Reproduce the entire listing word for word.

<<<<

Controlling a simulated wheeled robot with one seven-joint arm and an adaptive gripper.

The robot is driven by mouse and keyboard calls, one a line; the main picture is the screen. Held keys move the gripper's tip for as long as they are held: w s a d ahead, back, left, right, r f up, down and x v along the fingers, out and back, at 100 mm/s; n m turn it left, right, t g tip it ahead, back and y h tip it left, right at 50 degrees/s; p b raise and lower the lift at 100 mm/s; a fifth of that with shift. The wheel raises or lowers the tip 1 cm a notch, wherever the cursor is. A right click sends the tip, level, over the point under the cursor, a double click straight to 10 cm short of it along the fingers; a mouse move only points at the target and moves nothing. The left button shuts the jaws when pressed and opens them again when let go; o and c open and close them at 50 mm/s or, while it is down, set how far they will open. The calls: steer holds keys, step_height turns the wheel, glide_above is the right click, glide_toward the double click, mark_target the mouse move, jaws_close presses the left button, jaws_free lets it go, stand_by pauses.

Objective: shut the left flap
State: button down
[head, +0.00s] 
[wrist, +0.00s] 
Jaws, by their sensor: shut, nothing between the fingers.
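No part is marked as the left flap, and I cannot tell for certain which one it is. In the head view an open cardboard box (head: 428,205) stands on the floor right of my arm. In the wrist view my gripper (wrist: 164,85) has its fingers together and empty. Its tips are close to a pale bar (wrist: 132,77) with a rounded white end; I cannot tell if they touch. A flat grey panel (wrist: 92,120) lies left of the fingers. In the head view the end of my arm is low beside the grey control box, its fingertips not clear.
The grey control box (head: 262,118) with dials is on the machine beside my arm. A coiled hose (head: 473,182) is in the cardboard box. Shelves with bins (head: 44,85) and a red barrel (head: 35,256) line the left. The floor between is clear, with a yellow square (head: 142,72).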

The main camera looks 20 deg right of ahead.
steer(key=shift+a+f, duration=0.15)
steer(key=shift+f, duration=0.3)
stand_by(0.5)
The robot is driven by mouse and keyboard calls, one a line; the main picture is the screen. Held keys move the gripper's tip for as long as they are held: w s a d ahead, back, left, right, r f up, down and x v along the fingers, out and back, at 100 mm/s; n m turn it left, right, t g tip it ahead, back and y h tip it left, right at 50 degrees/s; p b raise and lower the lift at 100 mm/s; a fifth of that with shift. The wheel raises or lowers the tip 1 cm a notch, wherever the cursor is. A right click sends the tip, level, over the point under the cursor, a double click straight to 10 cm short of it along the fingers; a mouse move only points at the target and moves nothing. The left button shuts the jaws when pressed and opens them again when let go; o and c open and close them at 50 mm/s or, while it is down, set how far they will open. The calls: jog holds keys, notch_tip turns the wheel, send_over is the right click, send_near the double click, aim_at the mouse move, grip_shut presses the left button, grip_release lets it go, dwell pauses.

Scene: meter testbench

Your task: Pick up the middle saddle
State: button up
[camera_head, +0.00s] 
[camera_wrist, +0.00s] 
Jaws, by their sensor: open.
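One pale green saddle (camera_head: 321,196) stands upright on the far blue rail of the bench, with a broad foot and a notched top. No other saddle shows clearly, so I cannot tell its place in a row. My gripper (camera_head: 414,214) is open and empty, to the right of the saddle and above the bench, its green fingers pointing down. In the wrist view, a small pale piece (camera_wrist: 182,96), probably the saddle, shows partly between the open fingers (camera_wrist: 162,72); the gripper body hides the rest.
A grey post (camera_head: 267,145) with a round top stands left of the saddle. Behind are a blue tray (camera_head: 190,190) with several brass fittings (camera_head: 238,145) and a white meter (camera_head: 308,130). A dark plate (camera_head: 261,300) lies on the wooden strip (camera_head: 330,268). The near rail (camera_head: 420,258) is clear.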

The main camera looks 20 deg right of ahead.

>>>>

Output of the exercise ▸
Controlling a simulated wheeled robot with one seven-joint arm and an adaptive gripper.

The robot is driven by mouse and keyboard calls, one a line; the main picture is the screen. Held keys move the gripper's tip for as long as they are held: w s a d ahead, back, left, right, r f up, down and x v along the fingers, out and back, at 100 mm/s; n m turn it left, right, t g tip it ahead, back and y h tip it left, right at 50 degrees/s; p b raise and lower the lift at 100 mm/s; a fifth of that with shift. The wheel raises or lowers the tip 1 cm a notch, wherever the cursor is. A right click sends the tip, level, over the point under the cursor, a double click straight to 10 cm short of it along the fingers; a mouse move only points at the target and moves nothing. The left button shuts the jaws when pressed and opens them again when let go; o and c open and close them at 50 mm/s or, while it is down, set how far they will open. The calls: steer holds keys, step_height turns the wheel, glide_above is the right click, glide_toward the double click, mark_target the mouse move, jaws_close presses the left button, jaws_free lets it go, stand_by pauses.

Objective: shut the left flap
State: button down
[head, +0.00s] 
[wrist, +0.00s] 
Jaws, by their sensor: shut, nothing between the fingers.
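No part is marked as the left flap, and I cannot tell for certain which one it is. In the head view an open cardboard box (head: 428,205) stands on the floor right of my arm. In the wrist view my gripper (wrist: 164,85) has its fingers together and empty. Its tips are close to a pale bar (wrist: 132,77) with a rounded white end; I cannot tell if they touch. A flat grey panel (wrist: 92,120) lies left of the fingers. In the head view the end of my arm is low beside the grey control box, its fingertips not clear.
The grey control box (head: 262,118) with dials is on the machine beside my arm. A coiled hose (head: 473,182) is in the cardboard box. Shelves with bins (head: 44,85) and a red barrel (head: 35,256) line the left. The floor between is clear, with a yellow square (head: 142,72).

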The main camera looks 20 deg right of ahead.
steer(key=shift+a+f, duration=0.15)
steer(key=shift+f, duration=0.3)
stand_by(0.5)
The robot is driven by mouse and keyboard calls, one a line; the main picture is the screen. Held keys move the gripper's tip for as long as they are held: w s a d ahead, back, left, right, r f up, down and x v along the fingers, out and back, at 100 mm/s; n m turn it left, right, t g tip it ahead, back and y h tip it left, right at 50 degrees/s; p b raise and lower the lift at 100 mm/s; a fifth of that with shift. The wheel raises or lowers the tip 1 cm a notch, wherever the cursor is. A right click sends the tip, level, over the point under the cursor, a double click straight to 10 cm short of it along the fingers; a mouse move only points at the target and moves nothing. The left button shuts the jaws when pressed and opens them again when let go; o and c open and close them at 50 mm/s or, while it is down, set how far they will open. The calls: jog holds keys, notch_tip turns the wheel, send_over is the right click, send_near the double click, aim_at the mouse move, grip_shut presses the left button, grip_release lets it go, dwell pauses.

Scene: meter testbench

Your task: Pick up the middle saddle
State: button up
[camera_head, +0.00s] 
[camera_wrist, +0.00s] 
Jaws, by their sensor: open.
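One pale green saddle (camera_head: 321,196) stands upright on the far blue rail of the bench, with a broad foot and a notched top. No other saddle shows clearly, so I cannot tell its place in a row. My gripper (camera_head: 414,214) is open and empty, to the right of the saddle and above the bench, its green fingers pointing down. In the wrist view, a small pale piece (camera_wrist: 182,96), probably the saddle, shows partly between the open fingers (camera_wrist: 162,72); the gripper body hides the rest.
A grey post (camera_head: 267,145) with a round top stands left of the saddle. Behind are a blue tray (camera_head: 190,190) with several brass fittings (camera_head: 238,145) and a white meter (camera_head: 308,130). A dark plate (camera_head: 261,300) lies on the wooden strip (camera_head: 330,268). The near rail (camera_head: 420,258) is clear.

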The main camera looks 20 deg right of ahead.

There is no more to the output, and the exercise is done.